Cette crise ukrainienne est l’occasion pour les Européens de prendre conscience de l’importance de l’Otan mais aussi qu’il devient urgent pour l’UE d’assurer sa propre sécurité en créant une organisation militaire commune aux pays membres de l’UE pour s’émanciper des EU et sortir de l’Otan créée lors de la guerre froide pour contrer toute offensive soviétique. Déjà en 1970 Henri Kissinger moquait l’UE en demandant : «L’Europe, quel numéro de téléphone?». Et depuis la chute du mur de Berlin, de plus en plus de pays de l’Est ont rejoint l’UE ou aspirent à le faire; mais choisissent d’intégrer l’Otan pour assurer leur sécurité par les EU qui dominent cette organisation, pour se protéger de l’ogre russe, puisque l’UE ne peut assurer sa propre sécurité.
Il y a déjà eu une alerte qui a fait prendre conscience à certains Européens de leur vulnérabilité quand Trump leur rappelait à quel point ils étaient redevables aux EU qui domine l’Otan, pour leur imposer sa politique; façon de leur rappeler que l’UE n’est rien sans les EU.
Par ailleurs, face à la montée en puissance de la Chine, le centre d’intérêt stratégique américain est passé de l’Atlantique au Pacifique; et compte tenu du début du déclin de la puissance américaine acté par leur départ précipité d’Afghanistan, il serait grand temps pour l’UE d’assurer sa sécurité si elle veut exister demain face à la Chine et à Poutine qui rêve de restaurer l’empire soviétique.
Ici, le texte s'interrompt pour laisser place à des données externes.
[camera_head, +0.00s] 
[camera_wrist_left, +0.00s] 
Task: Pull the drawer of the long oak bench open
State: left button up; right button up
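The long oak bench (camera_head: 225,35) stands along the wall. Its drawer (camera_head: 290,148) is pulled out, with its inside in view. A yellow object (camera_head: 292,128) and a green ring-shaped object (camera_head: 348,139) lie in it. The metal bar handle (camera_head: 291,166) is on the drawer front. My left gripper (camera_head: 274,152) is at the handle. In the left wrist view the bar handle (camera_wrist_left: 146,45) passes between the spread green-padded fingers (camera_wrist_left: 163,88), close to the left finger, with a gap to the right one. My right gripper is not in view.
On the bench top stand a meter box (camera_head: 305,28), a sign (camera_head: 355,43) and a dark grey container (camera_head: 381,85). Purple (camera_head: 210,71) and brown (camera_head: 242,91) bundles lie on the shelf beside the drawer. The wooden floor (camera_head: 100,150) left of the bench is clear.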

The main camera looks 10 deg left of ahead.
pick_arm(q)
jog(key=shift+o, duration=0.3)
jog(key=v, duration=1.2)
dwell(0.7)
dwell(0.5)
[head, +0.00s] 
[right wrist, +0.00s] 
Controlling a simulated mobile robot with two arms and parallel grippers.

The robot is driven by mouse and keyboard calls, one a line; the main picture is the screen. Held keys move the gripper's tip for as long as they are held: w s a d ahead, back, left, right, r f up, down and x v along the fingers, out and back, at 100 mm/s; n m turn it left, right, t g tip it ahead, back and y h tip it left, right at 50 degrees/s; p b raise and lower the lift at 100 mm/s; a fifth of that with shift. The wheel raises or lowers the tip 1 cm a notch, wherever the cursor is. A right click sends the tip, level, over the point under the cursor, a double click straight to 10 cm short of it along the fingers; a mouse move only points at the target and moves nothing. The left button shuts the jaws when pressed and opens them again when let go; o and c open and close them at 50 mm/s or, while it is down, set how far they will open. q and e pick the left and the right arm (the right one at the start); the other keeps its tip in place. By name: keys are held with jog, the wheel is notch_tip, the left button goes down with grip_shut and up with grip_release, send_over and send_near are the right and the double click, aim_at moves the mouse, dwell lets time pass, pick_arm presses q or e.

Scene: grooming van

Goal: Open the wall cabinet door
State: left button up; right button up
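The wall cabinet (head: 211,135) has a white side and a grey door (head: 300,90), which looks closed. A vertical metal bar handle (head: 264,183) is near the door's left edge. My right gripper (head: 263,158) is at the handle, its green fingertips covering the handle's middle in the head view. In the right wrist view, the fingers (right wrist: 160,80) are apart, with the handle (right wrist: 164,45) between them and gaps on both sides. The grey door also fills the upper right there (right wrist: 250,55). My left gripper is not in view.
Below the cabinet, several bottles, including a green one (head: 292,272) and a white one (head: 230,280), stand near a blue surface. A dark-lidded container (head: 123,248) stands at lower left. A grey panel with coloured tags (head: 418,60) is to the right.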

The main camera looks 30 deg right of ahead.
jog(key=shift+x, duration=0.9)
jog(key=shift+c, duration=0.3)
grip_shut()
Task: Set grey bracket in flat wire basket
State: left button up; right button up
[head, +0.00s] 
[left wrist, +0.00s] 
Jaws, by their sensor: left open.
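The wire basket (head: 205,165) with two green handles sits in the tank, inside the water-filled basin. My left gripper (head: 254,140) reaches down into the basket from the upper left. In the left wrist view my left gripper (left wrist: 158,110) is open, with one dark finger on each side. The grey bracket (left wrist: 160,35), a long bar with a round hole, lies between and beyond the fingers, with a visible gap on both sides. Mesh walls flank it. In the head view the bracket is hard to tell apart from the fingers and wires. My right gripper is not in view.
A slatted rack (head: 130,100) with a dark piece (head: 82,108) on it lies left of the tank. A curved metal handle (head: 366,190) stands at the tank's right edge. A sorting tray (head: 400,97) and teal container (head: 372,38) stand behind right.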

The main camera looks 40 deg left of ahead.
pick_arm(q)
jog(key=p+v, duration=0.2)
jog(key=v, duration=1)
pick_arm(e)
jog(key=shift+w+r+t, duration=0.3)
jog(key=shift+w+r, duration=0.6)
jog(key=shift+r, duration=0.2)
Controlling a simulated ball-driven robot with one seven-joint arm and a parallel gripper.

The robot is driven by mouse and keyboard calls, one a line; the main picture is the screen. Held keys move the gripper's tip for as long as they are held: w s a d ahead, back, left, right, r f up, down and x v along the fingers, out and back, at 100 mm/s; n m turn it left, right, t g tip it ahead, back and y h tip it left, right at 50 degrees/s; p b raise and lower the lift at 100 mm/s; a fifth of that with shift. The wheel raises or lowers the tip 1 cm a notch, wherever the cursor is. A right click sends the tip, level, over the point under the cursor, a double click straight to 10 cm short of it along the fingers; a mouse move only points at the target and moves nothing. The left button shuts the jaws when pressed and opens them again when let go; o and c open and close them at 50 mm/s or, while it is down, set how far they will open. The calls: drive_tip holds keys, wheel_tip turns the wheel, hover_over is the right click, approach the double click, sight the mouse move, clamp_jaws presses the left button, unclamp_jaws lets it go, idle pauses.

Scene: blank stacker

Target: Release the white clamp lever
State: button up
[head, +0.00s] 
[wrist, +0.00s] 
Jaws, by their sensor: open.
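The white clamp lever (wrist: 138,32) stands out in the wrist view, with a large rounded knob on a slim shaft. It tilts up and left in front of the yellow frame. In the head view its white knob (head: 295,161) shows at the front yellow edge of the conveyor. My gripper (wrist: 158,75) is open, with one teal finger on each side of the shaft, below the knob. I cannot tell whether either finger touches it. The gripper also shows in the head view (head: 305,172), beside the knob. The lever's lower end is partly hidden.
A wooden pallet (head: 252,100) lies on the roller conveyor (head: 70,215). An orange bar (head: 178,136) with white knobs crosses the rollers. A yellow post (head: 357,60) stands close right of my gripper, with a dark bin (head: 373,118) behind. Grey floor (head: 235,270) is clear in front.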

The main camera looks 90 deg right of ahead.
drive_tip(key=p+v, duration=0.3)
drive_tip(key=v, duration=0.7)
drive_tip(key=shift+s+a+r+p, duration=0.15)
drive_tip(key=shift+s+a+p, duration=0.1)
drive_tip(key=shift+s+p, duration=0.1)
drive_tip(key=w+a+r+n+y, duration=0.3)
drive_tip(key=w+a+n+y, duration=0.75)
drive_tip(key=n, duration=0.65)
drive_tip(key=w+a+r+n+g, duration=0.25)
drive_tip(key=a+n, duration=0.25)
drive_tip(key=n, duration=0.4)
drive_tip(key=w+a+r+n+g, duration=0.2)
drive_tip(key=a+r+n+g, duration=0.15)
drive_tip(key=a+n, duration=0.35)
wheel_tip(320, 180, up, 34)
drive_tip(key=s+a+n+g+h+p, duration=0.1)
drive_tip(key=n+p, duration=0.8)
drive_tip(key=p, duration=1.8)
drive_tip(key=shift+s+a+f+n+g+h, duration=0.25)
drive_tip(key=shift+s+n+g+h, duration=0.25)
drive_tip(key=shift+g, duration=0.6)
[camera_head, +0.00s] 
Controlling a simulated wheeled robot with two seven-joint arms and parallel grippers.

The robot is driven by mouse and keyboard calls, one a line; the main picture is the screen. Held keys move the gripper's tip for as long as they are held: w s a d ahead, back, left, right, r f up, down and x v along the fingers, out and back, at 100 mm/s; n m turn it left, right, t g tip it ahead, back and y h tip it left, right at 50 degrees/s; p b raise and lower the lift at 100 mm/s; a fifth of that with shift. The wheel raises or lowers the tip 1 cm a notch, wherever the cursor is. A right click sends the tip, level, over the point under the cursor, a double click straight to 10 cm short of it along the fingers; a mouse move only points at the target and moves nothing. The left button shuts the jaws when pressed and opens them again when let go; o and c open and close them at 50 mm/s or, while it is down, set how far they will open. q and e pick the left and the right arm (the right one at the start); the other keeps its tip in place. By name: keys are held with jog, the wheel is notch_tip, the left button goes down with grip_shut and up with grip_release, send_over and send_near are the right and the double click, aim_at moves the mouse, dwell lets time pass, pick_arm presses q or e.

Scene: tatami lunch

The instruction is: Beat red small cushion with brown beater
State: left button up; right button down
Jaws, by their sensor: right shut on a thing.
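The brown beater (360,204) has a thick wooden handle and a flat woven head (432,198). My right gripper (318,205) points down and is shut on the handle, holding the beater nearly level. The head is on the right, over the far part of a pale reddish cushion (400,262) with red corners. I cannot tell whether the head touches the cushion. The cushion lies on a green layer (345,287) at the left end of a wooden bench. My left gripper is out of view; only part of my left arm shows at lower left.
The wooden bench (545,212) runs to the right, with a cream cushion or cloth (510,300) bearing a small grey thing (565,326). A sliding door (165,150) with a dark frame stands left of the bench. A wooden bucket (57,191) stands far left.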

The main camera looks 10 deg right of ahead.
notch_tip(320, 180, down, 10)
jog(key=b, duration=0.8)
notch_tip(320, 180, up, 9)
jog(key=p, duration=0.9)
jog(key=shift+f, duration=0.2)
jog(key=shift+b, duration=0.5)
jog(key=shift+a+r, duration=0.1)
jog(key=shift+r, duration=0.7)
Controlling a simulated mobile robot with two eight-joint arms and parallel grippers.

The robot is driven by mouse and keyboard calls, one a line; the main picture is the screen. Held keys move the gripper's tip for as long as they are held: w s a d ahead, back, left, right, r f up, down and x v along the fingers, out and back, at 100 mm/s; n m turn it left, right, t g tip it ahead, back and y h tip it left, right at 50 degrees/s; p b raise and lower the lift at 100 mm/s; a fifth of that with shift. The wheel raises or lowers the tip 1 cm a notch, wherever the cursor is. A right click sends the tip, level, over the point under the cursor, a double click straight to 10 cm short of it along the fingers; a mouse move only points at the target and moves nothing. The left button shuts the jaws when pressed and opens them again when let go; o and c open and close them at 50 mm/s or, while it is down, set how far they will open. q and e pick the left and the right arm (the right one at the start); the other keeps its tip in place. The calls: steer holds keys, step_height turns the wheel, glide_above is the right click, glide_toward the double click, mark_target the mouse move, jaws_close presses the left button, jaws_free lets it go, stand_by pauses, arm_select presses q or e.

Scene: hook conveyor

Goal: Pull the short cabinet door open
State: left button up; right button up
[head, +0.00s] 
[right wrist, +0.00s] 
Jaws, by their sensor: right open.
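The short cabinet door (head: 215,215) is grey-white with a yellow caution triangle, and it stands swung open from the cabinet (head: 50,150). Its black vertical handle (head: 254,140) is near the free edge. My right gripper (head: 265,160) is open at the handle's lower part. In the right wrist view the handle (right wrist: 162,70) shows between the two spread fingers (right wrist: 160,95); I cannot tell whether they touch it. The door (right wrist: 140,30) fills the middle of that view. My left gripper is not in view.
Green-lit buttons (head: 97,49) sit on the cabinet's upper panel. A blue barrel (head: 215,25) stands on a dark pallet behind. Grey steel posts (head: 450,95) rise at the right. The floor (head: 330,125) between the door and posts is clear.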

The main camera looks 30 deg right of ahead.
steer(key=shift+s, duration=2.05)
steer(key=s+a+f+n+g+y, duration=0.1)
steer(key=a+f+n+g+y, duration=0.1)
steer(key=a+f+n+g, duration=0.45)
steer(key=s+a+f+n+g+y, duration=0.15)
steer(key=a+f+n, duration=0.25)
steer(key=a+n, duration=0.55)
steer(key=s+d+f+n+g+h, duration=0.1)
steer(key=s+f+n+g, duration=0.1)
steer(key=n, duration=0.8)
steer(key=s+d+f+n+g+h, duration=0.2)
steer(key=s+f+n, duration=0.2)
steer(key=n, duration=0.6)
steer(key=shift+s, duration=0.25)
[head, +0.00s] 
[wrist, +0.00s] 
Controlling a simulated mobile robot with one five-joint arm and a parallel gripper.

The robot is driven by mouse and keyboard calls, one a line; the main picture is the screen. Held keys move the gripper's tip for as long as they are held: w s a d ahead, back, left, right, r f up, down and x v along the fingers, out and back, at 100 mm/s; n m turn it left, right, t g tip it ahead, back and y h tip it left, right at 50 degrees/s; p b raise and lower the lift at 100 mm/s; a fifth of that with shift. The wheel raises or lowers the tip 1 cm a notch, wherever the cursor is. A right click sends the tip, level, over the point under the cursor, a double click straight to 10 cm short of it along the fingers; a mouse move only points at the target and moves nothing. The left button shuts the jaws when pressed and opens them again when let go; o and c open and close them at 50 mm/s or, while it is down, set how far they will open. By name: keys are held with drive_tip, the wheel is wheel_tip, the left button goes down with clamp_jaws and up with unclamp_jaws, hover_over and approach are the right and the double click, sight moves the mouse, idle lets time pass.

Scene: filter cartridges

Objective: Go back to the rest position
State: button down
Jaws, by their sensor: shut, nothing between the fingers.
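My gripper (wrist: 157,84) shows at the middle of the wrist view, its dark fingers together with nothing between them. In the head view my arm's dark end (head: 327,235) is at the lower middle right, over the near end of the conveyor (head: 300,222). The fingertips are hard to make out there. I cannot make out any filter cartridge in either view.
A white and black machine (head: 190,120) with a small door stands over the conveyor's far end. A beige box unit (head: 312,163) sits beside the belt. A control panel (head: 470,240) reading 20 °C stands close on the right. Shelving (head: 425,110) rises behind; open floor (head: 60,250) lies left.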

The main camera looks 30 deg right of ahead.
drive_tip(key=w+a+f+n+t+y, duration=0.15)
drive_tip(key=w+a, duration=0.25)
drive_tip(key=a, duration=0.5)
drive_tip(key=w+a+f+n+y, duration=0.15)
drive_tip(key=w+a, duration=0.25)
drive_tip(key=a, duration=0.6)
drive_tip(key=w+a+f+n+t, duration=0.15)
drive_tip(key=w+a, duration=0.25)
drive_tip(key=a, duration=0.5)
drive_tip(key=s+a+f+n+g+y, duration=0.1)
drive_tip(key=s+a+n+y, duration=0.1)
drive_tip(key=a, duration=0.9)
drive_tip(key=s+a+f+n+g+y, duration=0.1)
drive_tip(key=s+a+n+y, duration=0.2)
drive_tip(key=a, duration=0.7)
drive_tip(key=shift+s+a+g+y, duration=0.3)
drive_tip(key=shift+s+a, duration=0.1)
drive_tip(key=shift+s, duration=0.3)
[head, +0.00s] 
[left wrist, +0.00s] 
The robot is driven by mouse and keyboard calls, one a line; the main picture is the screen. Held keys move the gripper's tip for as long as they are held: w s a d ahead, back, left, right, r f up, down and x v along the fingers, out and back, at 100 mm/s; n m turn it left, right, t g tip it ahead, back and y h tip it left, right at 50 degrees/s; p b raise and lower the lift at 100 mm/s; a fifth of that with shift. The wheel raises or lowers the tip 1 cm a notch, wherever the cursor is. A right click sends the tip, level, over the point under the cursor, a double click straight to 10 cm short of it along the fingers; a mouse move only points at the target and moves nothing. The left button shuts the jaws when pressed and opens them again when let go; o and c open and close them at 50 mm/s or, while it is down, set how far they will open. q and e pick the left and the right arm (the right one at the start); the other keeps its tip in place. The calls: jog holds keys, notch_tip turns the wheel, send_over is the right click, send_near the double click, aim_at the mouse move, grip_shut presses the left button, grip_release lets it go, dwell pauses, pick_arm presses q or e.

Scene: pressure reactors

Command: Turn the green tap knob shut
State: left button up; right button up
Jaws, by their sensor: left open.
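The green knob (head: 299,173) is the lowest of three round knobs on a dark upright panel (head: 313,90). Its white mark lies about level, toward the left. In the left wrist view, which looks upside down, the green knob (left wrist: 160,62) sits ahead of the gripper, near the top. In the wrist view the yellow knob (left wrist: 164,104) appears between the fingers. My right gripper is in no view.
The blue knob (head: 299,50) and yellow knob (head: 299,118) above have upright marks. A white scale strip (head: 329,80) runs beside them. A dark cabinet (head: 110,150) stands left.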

Et ceux qui croient en Poutine et espèrent beaucoup de la Russie et de la Chine, deux régimes totalitaires, deux pays d’absence totale des libertés, en seront pour leurs frais si par malheur le rapport des forces s’inversait en faveur de ces deux puissances asiatiques. Car ceux qui ignorent l’Histoire, sont condamnés à la revivre.